§ Aim of the task
Repeat the whole listing below, word for word.

[Robot episode records]
>>>

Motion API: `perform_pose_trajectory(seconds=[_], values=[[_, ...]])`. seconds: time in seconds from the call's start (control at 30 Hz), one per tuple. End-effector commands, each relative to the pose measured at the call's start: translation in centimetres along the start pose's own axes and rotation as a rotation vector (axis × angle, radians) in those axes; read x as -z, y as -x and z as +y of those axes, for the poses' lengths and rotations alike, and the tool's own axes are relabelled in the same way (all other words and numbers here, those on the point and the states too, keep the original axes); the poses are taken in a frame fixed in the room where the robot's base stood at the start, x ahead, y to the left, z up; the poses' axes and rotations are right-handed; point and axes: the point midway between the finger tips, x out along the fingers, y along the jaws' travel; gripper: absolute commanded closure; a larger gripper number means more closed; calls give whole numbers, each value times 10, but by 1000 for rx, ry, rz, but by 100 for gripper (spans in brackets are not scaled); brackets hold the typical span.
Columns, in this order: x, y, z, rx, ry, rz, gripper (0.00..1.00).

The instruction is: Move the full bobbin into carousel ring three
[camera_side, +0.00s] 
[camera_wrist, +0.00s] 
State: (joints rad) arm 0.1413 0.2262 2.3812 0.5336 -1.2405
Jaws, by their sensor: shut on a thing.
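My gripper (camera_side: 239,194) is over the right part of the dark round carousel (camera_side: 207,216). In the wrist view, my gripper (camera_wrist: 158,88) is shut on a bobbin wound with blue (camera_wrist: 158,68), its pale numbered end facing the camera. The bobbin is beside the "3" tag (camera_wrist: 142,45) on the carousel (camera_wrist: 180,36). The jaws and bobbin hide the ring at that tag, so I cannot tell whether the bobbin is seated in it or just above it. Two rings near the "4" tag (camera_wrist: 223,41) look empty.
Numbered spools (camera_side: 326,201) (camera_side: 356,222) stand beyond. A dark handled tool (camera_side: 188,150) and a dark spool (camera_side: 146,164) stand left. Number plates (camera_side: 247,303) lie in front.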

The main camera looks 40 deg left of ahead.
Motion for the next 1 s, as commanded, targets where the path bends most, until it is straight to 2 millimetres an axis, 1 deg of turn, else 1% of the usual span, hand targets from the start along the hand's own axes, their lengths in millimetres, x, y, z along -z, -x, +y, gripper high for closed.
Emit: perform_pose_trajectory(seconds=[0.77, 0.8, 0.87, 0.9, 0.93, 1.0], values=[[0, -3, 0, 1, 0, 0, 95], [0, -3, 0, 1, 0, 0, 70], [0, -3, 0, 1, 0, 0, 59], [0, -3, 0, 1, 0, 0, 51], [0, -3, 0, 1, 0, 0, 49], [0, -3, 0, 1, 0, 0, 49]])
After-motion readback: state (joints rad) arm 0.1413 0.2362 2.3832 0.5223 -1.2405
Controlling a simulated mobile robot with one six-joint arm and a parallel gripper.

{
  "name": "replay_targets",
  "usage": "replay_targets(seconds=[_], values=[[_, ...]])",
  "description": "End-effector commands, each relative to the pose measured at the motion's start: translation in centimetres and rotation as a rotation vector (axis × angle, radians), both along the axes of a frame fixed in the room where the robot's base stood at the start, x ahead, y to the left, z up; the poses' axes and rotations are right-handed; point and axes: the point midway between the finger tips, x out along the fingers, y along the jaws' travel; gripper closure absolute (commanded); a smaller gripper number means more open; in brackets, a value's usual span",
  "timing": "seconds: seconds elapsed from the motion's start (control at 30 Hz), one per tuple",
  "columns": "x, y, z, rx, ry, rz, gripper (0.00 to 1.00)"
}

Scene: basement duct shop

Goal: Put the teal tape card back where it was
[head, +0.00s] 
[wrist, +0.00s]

<<<

§ Answer
Motion API: `perform_pose_trajectory(seconds=[_], values=[[_, ...]])`. seconds: time in seconds from the call's start (control at 30 Hz), one per tuple. End-effector commands, each relative to the pose measured at the call's start: translation in centimetres along the start pose's own axes and rotation as a rotation vector (axis × angle, radians) in those axes; read x as -z, y as -x and z as +y of those axes, for the poses' lengths and rotations alike, and the tool's own axes are relabelled in the same way (all other words and numbers here, those on the point and the states too, keep the original axes); the poses are taken in a frame fixed in the room where the robot's base stood at the start, x ahead, y to the left, z up; the poses' axes and rotations are right-handed; point and axes: the point midway between the finger tips, x out along the fingers, y along the jaws' travel; gripper: absolute commanded closure; a larger gripper number means more closed; calls give whole numbers, each value times 10, but by 1000 for rx, ry, rz, but by 100 for gripper (spans in brackets are not scaled); brackets hold the typical span.
Columns, in this order: x, y, z, rx, ry, rz, gripper (0.00..1.00).

The instruction is: Move the full bobbin into carousel ring three
[camera_side, +0.00s] 
[camera_wrist, +0.00s] 
State: (joints rad) arm 0.1413 0.2262 2.3812 0.5336 -1.2405
Jaws, by their sensor: shut on a thing.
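My gripper (camera_side: 239,194) is over the right part of the dark round carousel (camera_side: 207,216). In the wrist view, my gripper (camera_wrist: 158,88) is shut on a bobbin wound with blue (camera_wrist: 158,68), its pale numbered end facing the camera. The bobbin is beside the "3" tag (camera_wrist: 142,45) on the carousel (camera_wrist: 180,36). The jaws and bobbin hide the ring at that tag, so I cannot tell whether the bobbin is seated in it or just above it. Two rings near the "4" tag (camera_wrist: 223,41) look empty.
Numbered spools (camera_side: 326,201) (camera_side: 356,222) stand beyond. A dark handled tool (camera_side: 188,150) and a dark spool (camera_side: 146,164) stand left. Number plates (camera_side: 247,303) lie in front.

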The main camera looks 40 deg left of ahead.
Motion for the next 1 s, as commanded, targets where the path bends most, until it is straight to 2 millimetres an axis, 1 deg of turn, else 1% of the usual span, hand targets from the start along the hand's own axes, their lengths in millimetres, x, y, z along -z, -x, +y, gripper high for closed.
Emit: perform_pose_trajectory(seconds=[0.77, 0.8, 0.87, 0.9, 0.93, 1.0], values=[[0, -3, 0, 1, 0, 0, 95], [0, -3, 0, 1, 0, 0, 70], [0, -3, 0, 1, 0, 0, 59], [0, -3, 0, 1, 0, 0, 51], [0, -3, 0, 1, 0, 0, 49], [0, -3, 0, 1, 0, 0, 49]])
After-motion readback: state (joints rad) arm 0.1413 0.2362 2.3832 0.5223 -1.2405
Controlling a simulated mobile robot with one six-joint arm and a parallel gripper.

{
  "name": "replay_targets",
  "usage": "replay_targets(seconds=[_], values=[[_, ...]])",
  "description": "End-effector commands, each relative to the pose measured at the motion's start: translation in centimetres and rotation as a rotation vector (axis × angle, radians), both along the axes of a frame fixed in the room where the robot's base stood at the start, x ahead, y to the left, z up; the poses' axes and rotations are right-handed; point and axes: the point midway between the finger tips, x out along the fingers, y along the jaws' travel; gripper closure absolute (commanded); a smaller gripper number means more open; in brackets, a value's usual span",
  "timing": "seconds: seconds elapsed from the motion's start (control at 30 Hz), one per tuple",
  "columns": "x, y, z, rx, ry, rz, gripper (0.00 to 1.00)"
}

Scene: basement duct shop

Goal: Put the teal tape card back where it was
[head, +0.00s] 
[wrist, +0.00s]

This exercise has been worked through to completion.